▶ What this task involves
Your task is to copy the stretch of lines in the records below that begins with the line containing "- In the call" and ends with the line containing "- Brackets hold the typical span", exactly as written, with nothing added.

——————————

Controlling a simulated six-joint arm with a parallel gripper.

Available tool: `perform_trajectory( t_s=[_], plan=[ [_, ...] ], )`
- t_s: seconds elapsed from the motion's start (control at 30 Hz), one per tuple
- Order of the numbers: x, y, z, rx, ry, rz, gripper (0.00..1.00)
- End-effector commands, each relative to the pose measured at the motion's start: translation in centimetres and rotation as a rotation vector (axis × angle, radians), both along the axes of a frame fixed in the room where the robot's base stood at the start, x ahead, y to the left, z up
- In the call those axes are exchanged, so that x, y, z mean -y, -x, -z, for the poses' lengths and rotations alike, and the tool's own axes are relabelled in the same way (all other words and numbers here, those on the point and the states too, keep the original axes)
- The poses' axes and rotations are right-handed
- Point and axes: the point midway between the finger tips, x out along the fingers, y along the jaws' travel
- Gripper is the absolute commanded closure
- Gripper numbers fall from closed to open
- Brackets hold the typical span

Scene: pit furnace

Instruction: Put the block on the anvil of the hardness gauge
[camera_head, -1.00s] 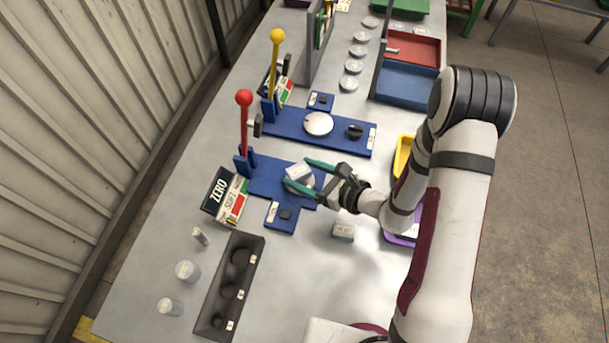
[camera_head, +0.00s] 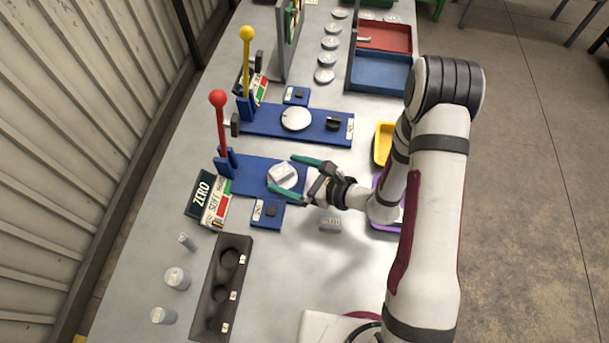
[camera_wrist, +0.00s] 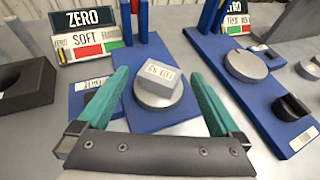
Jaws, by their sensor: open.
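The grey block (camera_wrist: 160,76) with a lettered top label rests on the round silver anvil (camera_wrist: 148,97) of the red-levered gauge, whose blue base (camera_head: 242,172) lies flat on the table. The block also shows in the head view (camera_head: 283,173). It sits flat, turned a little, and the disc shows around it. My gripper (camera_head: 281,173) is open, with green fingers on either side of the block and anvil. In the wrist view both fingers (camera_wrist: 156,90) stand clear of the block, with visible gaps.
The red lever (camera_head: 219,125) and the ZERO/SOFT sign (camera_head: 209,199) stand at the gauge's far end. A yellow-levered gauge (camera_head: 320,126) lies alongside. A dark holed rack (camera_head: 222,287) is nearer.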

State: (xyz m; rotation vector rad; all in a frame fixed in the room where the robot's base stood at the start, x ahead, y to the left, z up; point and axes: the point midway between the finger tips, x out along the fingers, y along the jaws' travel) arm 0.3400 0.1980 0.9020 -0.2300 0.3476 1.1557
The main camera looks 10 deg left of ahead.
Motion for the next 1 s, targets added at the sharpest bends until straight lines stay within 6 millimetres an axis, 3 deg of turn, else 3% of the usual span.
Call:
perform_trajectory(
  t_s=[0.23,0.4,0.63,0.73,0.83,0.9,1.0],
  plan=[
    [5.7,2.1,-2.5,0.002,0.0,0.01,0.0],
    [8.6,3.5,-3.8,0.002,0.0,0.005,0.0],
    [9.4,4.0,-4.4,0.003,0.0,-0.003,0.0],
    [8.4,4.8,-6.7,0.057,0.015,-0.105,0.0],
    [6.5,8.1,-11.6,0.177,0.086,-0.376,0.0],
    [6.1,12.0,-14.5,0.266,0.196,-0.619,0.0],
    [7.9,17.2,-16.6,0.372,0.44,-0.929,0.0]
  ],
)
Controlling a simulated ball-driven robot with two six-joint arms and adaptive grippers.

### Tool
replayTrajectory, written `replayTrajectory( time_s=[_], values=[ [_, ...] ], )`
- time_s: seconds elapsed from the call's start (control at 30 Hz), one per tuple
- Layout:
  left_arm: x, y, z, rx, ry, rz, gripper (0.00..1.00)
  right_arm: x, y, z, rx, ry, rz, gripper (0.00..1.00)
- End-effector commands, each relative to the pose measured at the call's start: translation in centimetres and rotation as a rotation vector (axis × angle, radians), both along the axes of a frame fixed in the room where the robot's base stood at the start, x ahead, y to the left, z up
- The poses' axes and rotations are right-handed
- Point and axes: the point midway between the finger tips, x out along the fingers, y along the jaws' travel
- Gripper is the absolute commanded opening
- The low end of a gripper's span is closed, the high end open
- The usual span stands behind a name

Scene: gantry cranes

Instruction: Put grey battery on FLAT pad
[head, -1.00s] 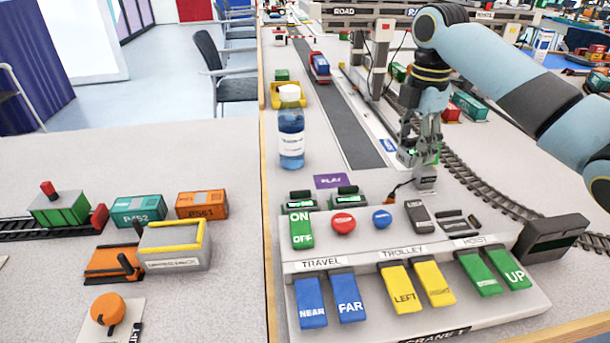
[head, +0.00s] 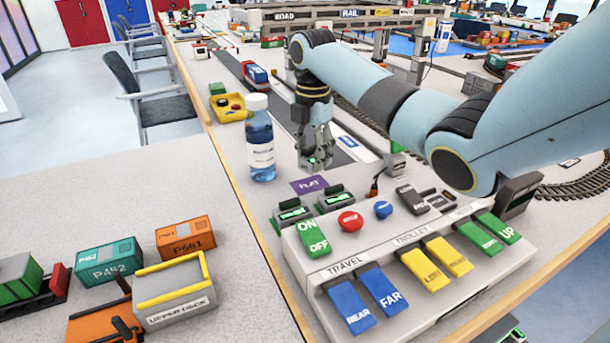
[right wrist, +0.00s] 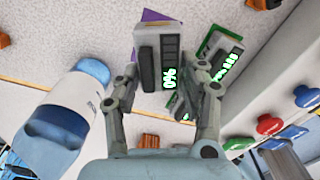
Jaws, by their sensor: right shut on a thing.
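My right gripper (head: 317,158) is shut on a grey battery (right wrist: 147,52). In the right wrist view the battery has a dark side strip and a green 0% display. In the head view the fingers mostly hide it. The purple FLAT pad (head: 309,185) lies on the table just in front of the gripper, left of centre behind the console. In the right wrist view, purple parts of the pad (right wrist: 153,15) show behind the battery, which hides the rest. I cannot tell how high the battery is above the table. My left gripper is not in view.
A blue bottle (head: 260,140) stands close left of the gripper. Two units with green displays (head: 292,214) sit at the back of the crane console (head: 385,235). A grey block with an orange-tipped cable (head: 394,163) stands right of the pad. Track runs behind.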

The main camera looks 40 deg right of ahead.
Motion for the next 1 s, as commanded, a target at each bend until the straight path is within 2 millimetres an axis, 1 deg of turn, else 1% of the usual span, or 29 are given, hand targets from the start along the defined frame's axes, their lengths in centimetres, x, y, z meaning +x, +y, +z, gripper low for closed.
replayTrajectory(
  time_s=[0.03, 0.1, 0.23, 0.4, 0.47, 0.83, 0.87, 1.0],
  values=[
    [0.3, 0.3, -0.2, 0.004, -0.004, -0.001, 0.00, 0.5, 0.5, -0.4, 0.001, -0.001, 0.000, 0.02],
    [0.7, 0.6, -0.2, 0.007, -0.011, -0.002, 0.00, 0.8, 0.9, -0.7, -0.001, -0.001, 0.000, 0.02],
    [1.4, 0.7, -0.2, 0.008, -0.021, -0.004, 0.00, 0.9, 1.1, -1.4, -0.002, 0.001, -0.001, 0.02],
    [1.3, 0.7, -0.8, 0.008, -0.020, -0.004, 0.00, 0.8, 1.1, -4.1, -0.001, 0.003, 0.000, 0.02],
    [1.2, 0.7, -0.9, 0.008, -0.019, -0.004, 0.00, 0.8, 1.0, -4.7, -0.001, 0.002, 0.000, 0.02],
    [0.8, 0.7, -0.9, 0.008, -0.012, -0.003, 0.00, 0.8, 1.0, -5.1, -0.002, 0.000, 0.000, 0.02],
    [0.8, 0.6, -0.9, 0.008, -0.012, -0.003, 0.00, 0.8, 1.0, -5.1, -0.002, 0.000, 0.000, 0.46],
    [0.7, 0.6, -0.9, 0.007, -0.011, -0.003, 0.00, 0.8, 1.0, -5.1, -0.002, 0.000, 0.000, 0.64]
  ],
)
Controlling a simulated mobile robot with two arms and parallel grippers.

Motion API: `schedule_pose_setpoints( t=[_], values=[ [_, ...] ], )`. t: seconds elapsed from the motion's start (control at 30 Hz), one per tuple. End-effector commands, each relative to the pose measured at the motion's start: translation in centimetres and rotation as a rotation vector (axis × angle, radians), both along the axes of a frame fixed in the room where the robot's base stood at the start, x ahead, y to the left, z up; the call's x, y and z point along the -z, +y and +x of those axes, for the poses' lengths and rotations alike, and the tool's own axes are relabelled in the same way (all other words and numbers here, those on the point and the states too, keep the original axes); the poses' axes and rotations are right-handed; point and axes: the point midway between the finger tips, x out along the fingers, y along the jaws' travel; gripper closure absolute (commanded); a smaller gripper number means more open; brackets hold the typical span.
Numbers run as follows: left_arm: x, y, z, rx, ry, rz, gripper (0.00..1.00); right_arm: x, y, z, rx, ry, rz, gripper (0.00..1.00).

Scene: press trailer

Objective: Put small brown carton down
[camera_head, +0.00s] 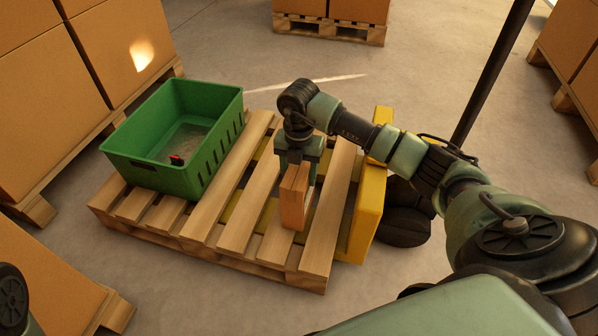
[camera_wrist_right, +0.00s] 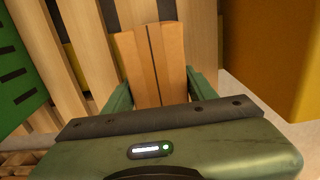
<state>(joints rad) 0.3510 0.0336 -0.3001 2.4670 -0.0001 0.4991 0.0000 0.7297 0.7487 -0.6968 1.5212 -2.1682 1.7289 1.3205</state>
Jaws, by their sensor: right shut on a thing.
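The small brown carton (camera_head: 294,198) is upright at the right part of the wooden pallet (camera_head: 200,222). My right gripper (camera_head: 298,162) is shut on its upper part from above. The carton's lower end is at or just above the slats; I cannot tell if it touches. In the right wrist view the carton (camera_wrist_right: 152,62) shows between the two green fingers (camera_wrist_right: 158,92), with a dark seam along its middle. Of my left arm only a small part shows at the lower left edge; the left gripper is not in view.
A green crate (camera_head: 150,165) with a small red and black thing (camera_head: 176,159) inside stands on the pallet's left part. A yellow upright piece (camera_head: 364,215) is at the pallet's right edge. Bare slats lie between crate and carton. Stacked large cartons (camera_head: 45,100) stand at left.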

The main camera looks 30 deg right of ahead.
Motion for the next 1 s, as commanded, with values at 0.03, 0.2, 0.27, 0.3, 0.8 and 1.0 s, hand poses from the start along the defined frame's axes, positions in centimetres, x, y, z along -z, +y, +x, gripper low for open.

——————————

▶ Completed task
- In the call those axes are exchanged, so that x, y, z mean -y, -x, -z, for the poses' lengths and rotations alike, and the tool's own axes are relabelled in the same way (all other words and numbers here, those on the point and the states too, keep the original axes)
- The poses' axes and rotations are right-handed
- Point and axes: the point midway between the finger tips, x out along the fingers, y along the jaws' travel
- Gripper is the absolute commanded closure
- Gripper numbers fall from closed to open
- Brackets hold the typical span

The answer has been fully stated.